The Broadbents give back
Brian Broadbent's Wall Street world, where he works for Goldman Sachs, is a long ways away from Cache Valley but he and his wife, Natalie, haven't forgotten what it was like to be struggling students at USU.
Brian and Natalie Broadbent
He remembers when they were a newly married couple, working part time and trying hard to make ends meet. Brian graduated from USU in 1993 with a bachelor's degree in finance and marketing. Natalie graduated in 1993 with a bachelor's degree in elementary education.
Now Brian works on Wall Street for Goldman Sachs, as a private wealth advisor, where he is dealing with millions of dollars a day, and yet he said he can still remember when an infusion of $20 in cash could make a big difference in his life.
A scholarship helped them make it through the lean times, and they said that's why they've established an endowment fund at the Jon M. Huntsman School of Business so they can, in turn, help out a student in need every year. Their fund supports a needs-based scholarship for a junior or senior, majoring in finance who has at least a 3.5 GPA.
Broadbent said he thinks his education at USU prepared him for his career.
"I felt when I graduated from Utah State, I was as well, if not better, equipped than most of the individuals in my training class at Goldman Sachs and most of the individuals in my training class were from Ivy League schools," he said.
Broadbent paid a visit to USU recently and spoke to the Finance Club.

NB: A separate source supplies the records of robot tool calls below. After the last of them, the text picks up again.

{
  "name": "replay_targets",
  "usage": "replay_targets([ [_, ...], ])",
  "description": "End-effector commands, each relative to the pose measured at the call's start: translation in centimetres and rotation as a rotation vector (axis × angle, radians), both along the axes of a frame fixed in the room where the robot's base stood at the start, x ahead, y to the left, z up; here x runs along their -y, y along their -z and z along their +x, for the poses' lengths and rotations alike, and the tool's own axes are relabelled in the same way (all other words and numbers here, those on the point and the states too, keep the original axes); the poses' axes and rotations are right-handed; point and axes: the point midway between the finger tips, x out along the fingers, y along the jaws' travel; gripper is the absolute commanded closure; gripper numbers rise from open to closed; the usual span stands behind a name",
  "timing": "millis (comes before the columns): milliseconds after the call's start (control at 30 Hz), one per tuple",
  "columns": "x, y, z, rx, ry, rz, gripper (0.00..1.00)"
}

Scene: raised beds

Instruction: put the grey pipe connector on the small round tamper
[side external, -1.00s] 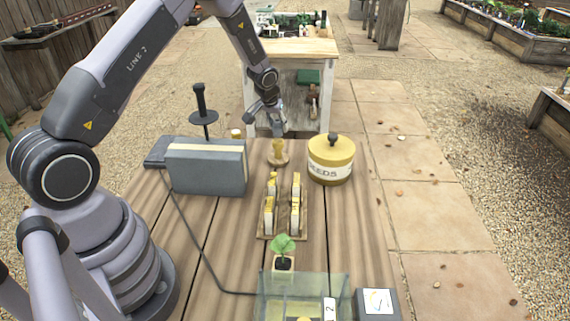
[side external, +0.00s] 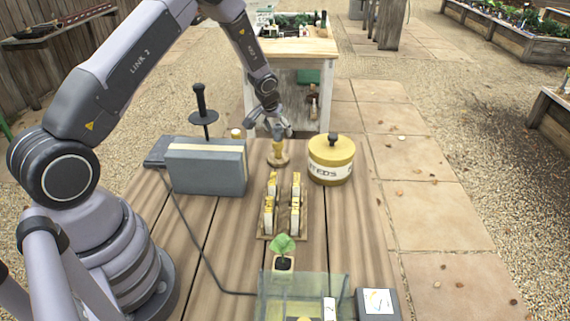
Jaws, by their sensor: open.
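The small round tamper (side external: 278,159) stands upright on the wooden table's far part, with a round pale wooden base and a yellowish handle. My gripper (side external: 270,129) is open right above it, its fingers spread around the top of the handle. A small grey piece (side external: 278,135) shows between the fingers at the handle's top. It looks like the grey pipe connector, but it blends with the grey fingers, and I cannot tell whether it rests on the handle.
A yellow seeds tin (side external: 331,160) stands close on the right, and a grey box (side external: 206,168) on the left with a black-handled tool (side external: 203,112) behind it. A wooden rack (side external: 282,227) with several packets, a seedling (side external: 283,250) and a clear bin (side external: 300,290) stand nearer.

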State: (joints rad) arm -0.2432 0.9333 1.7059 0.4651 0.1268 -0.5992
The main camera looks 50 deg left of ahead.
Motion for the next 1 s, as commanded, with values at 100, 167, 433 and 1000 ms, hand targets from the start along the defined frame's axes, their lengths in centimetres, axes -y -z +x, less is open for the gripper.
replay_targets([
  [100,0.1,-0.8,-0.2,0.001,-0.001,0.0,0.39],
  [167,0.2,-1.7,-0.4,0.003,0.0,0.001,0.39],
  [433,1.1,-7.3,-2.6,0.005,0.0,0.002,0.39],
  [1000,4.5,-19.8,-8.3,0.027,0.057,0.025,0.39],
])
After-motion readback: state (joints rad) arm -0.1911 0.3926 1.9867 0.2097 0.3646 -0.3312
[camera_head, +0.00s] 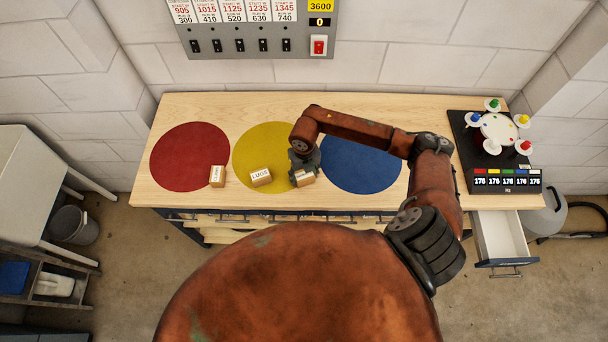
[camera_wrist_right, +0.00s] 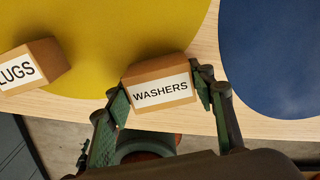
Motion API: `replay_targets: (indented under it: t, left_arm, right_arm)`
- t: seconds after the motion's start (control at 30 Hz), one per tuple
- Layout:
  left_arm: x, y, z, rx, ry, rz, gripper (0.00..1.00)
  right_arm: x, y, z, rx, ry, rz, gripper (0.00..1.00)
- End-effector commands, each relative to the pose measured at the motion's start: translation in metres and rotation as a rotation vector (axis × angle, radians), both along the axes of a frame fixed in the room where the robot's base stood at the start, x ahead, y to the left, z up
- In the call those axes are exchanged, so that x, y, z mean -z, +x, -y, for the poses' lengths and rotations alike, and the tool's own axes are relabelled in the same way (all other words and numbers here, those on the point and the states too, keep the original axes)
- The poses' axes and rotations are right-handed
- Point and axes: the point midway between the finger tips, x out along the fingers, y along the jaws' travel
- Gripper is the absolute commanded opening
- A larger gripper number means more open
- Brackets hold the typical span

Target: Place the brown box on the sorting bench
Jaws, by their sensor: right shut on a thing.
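A small brown box labelled "WASHERS" (camera_wrist_right: 158,72) is between the fingers of my right gripper (camera_wrist_right: 160,97), which is shut on its two sides. In the head view this brown box (camera_head: 306,180) shows just below the right gripper (camera_head: 304,172), at the yellow circle's right front edge. I cannot tell whether it touches the wooden bench (camera_head: 400,196) or is slightly above it. A brown "LUGS" box (camera_head: 260,177) sits on the yellow circle (camera_head: 262,142), left of the gripper. Another small brown box (camera_head: 217,176) sits at the red circle's right edge. My left gripper is out of view.
A blue circle (camera_head: 362,160) lies to the right and is clear of boxes. A black unit (camera_head: 490,150) with a white disc and coloured knobs stands at the bench's right end. A drawer (camera_head: 500,236) is open below it. A switch panel (camera_head: 258,28) is on the wall.

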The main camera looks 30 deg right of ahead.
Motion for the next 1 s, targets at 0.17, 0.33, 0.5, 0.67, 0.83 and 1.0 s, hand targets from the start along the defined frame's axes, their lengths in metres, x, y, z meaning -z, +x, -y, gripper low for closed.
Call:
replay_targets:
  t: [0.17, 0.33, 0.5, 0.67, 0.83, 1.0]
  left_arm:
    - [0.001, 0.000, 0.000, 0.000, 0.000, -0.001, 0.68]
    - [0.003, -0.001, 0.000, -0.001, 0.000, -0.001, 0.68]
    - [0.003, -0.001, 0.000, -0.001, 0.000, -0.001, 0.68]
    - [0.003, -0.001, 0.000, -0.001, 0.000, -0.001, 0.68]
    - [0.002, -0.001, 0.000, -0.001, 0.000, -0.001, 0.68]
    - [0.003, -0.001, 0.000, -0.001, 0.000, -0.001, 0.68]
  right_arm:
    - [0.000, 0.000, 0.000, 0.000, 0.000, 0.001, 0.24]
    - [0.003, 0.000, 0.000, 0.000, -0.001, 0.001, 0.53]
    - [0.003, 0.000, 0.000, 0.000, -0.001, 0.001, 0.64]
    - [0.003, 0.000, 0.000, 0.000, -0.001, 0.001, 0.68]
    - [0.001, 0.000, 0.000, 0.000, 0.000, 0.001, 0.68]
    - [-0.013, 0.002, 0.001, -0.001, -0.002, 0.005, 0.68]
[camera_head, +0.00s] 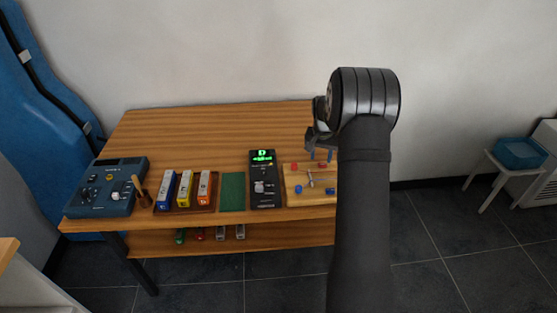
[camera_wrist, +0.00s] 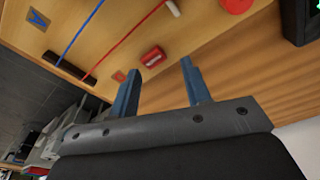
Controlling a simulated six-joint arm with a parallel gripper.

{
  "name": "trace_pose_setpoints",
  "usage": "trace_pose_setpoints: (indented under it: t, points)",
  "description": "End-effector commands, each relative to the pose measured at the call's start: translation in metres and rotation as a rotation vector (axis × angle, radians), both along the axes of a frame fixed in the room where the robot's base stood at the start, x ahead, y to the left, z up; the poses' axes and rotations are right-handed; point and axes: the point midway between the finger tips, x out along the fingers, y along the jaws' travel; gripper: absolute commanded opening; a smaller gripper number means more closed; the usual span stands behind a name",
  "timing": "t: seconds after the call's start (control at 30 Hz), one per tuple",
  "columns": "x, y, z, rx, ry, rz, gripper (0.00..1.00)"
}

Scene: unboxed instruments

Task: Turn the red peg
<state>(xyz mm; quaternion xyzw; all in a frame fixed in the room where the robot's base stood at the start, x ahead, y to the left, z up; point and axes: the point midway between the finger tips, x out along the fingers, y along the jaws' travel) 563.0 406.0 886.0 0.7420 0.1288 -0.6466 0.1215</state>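A wooden board (camera_head: 290,198) at the table's right end carries red and blue parts. In the wrist view, a red peg (camera_wrist: 154,57) with a pale mark on top stands on the board beside the end of a red string (camera_wrist: 125,38). A larger round red part (camera_wrist: 237,5) is cut off by the top edge. My gripper (camera_head: 321,154) hangs over the back of the board. In the wrist view my gripper (camera_wrist: 160,67) is open and empty, its two blue-grey fingers apart, with the red peg appearing just beyond the gap. Whether they touch it cannot be told.
A black tuner (camera_head: 264,188) with a green display lies left of the board. Farther left are a green mat (camera_head: 233,192), a tray of coloured blocks (camera_head: 184,207) and a blue box (camera_head: 107,188). My arm hides the board's right side. The table's back is clear.

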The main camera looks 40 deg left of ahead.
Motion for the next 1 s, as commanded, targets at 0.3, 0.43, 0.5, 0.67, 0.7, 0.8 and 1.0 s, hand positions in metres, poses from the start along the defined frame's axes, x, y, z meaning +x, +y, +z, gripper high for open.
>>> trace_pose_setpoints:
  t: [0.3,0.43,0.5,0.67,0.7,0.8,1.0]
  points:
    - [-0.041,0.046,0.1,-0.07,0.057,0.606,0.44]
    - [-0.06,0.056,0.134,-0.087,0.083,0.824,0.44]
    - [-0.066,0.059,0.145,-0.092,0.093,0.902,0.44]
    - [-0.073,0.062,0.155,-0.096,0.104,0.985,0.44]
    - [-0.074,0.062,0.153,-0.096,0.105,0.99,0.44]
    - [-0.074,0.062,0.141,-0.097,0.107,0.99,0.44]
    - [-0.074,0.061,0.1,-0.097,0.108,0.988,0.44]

Broadbent said that USU students often come with a strong work ethic because many of them have had to work part-time jobs to support themselves. That work ethic is needed because, he said, financial analysts can expect to work 70 to 80 hours or more a week for the first two years.
The apartment he and his wife shared when he started at Goldman Sachs was less than 500 square feet, but it was not like they had much time at home anyway. When Brain started his job, Natalie was teaching at a private school and going after her master's degree at the same time. They were both busy, but would make time for each other. Sometimes she would come in on weekends to where he worked, and she would do her homework as he finished up other work projects.
"At times, I didn't see the daylight for weeks on end," he said. "It can be very hard on a relationship."
When he became an associate, he worked even more hours for the next four or five years. Now he said he typically logs in 50 to 55-hour a week which is much more manageable. He said that students who take this career path have to know about the sacrifices they will make in their early years to succeed.
"It can be very demanding and quite challenging at times," Broadbent said in an interview, "but I find it rewarding and I love the work. If there are students who think they might like this kind of work, they may want to explore a career on Wall Street."
He told the students that they need to be in tune with world news because "stocks react one way or the other to just about anything you hear in the news." If the insurance industry is bracing for the impact of a hurricane, for example, the building industry may be gearing up to respond to that event. He said that if there is something that is going to have a negative impact on stocks, that same event might prove a boost to another industry.